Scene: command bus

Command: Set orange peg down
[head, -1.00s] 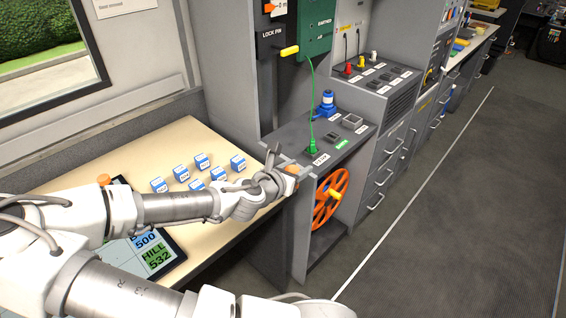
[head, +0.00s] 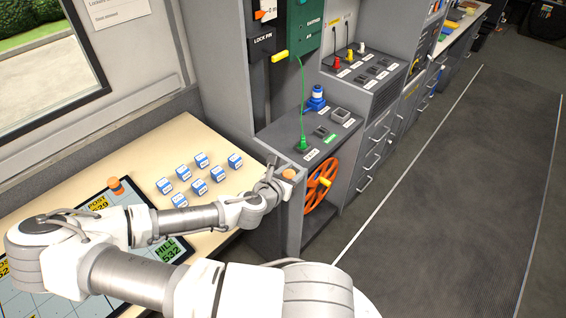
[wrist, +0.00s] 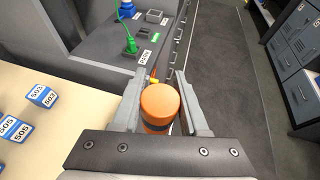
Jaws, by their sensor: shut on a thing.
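My gripper (wrist: 160,100) is shut on an orange peg (wrist: 160,101) with a dark band, which stands upright between the two fingers in the wrist view. In the head view the held peg's orange top (head: 288,174) shows at the end of my arm, by the near edge of the grey counter (head: 285,141). Whether the peg's bottom touches anything is hidden. A second orange peg (head: 115,184) stands on the map board (head: 95,250) at the left, partly behind my arm.
Several blue-and-white numbered blocks (head: 200,160) stand on the beige table (head: 165,140). A green plug (head: 302,143) with a cable and a blue item (head: 315,98) are on the counter. An orange reel (head: 318,186) sits below it. The floor aisle (head: 450,180) is clear.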

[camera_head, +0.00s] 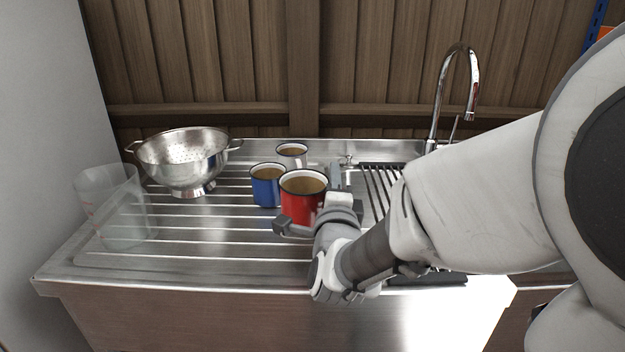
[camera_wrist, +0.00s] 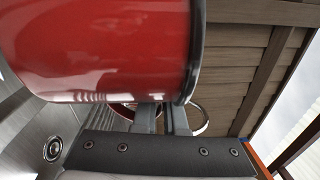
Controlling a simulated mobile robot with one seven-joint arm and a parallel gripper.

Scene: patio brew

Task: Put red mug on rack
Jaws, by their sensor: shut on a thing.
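The red mug (camera_head: 301,203) has a dark rim and brown contents, and looks about upright over the ridged steel drainboard (camera_head: 200,252). My gripper (camera_head: 318,212) is right at it, on its near right side. In the wrist view the mug's red wall (camera_wrist: 100,45) fills the upper left, and my gripper's two fingers (camera_wrist: 161,118) are close together beside it. They are shut on the mug; the exact grip point is hidden. I cannot tell whether its base touches the drainboard. The dark slatted rack (camera_head: 374,182) lies right of the mug, partly hidden by my arm.
A blue mug (camera_head: 266,190) stands close left of the red mug. A pale mug (camera_head: 292,150) is behind them. A steel colander (camera_head: 183,160) and a clear jug (camera_head: 112,210) stand at the left. A tall tap (camera_head: 440,95) rises behind the rack. The front left drainboard is clear.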

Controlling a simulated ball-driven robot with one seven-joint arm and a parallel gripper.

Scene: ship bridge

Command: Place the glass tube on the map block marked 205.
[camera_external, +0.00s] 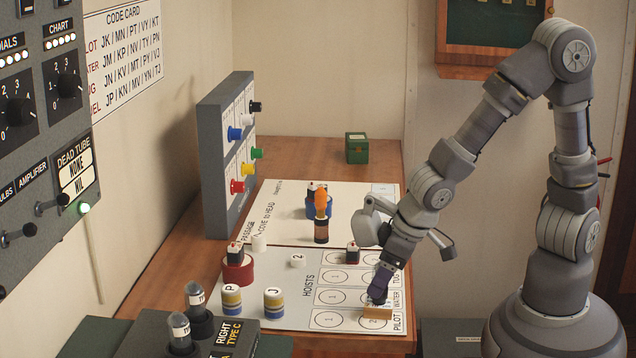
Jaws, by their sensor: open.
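Two clear glass tubes with grey tops, one (195,297) behind the other (179,328), stand upright in dark sockets on a dark box at the bottom left. Their labels are too small to read fully. I cannot make out the number 205 on any block. My gripper (378,298) points down, open, low over the right side of the white chart board, at the pilot and water rows. A small tan block (377,313) lies just below and in front of the fingertips. Whether they touch it is unclear. The tubes are far left of my gripper.
Yellow-and-blue cylinders marked P (231,300) and J (273,303) stand on the white board (290,262). Behind are a red cylinder (238,270), an orange-topped piece (321,203) and a green box (357,148). A grey upright panel (212,165) with coloured knobs borders the left.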

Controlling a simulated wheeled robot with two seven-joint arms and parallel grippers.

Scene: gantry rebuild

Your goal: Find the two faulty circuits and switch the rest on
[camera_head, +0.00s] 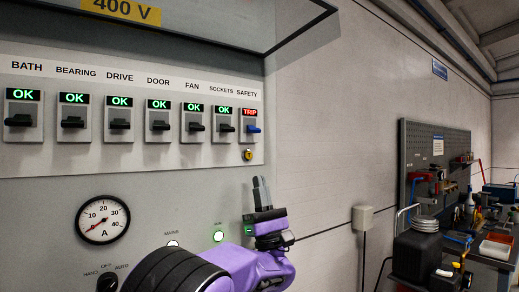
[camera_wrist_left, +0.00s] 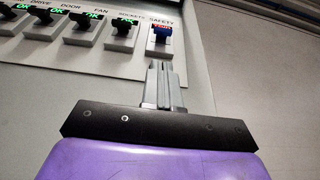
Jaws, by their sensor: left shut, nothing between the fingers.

Exercise aim
Pass over all pictures while writing out the lines from the line with "Your goal: Find" through the last line exactly.

Written answer
Your goal: Find the two faulty circuits and switch the rest on
[camera_head, +0.00s] 
[camera_wrist_left, +0.00s] 
Jaws, by their sensor: left shut, nothing between the fingers.

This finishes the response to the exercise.